L’antropologo Maurice Godelier (2007, p. 62 ) (16) non soltanto conferma dalla propria prospettiva disciplinare quel 16 che Bronner
afferma da quella sociologica ma è anche più preciso nell’indicare le ragioni
della longevità del religioso : « Dans toutes les sociétés […] à toutes les
époques, les humains se sont interrogés sur ce qui signifie, pour un être
humain, de nâitre, de vivre et de mourir, sur les formes de pouvoir qui sont
légitimes et celles qui ne le sont pas […]». Dopo aver chiarito che questo
carattere universale di dette questioni esistenziali non determina uniformità
nelle risposte ma piuttosto testimonia della grande diversità di miti,
religioni, forme di pensiero e regole di condotta che l’umanità ha prodotto (e
siamo riuscit* a non distruggere o dimenticare), Godelier puntualizza (ivi): « En
fait, ce qu’il y a de commun entre toutes ces questions et ces réponses ne
tient pas à ce qu’elles disent — bien que bon nombre d’entre elles disent des
choses très proches — mais à ce qu’elles visent » . Ovvero (ivi): « […]

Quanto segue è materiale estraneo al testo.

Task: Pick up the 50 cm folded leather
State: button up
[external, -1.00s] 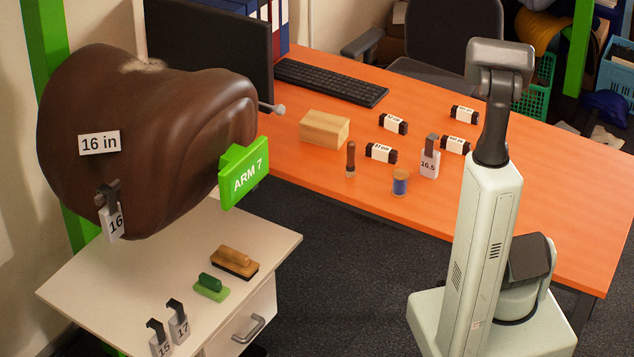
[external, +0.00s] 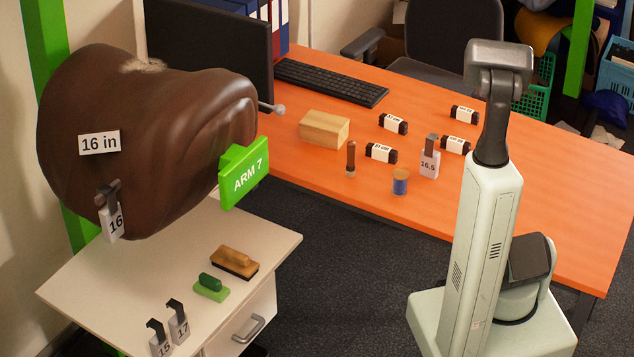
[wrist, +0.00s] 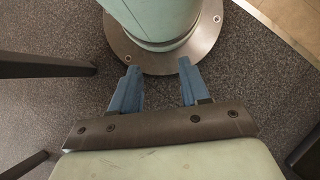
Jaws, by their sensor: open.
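Several small dark folded leathers with white labels lie on the orange desk: one at the back left (external: 393,124), one at the back right (external: 464,114), one at the front left (external: 381,153) and one at the front right (external: 455,145). Their lengths are too small to read surely, so I cannot tell which is the 50 cm one. My gripper (wrist: 158,67) is open and empty in the wrist view, its two blue fingers apart above the dark floor and my round base. It cannot be made out in the external view. No leather shows in the wrist view.
Around the leathers stand a 16.5 tag (external: 429,163), a blue thread spool (external: 400,182), a wooden-handled tool (external: 351,159) and a wooden block (external: 325,129). A keyboard (external: 330,82) lies behind. The brown saddle (external: 150,120) is at the left. The desk's right part is clear.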

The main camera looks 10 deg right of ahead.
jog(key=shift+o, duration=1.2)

donner du sens à des réalités auxquelles les humains de toutes époques (et
vivant dans toutes sortes de sociétés) sont confrontés : le fait justement de
naître, de mourir, d’avoir à affronter les forces de la nature, de subir ou
d’exercer diverses formes de violence sur les autres». Dare un senso a
queste realtà serve cioè a costruire non tanto sistemi logici inattaccabili
(uno dei vantaggi delle narrazioni religiose nella lizza per l’attenzione e
contro l’oblio umani è quello di poter essere contraddittorie e miracolistiche,
ovvero incredibili, impressionanti e dunque facilissime da ricordare) (17) quanto
sillogismi pratici. Le cosiddette religioni, continua l’antropologo, sono delle
rappresentazioni che aiutano a venire a capo “in qualche modo" dei
sempiterni (e realissimi alla nostra coscienza) problemi di convivenza con gli
altri e con la propria ecumene (18) ,
che non trovando mai fine sono sempre gli stessi pur sembrando diversi e — con
buona pace di dogmi, articoli di fede e via scrivendo— di tutte le religioni
costituiscono il punto comune. Per dirla con Ludwig Wittgenstein: questi nodi
problematici esistenziali universali sono la Lebensform che sta dietro
ogni Sprachspiel religioso.
6.
IL FUTURO DELLE RELIGIONI? TUTTO DA TESTARE
Simile profondità di sguardo sul fenomeno religioso è
riscontrabile nel volume O religione o ateismo? La spiritualità “laica” come
fondamento comune del filosofo e teologo Augusto Cavadi (2021, p. 14 s.).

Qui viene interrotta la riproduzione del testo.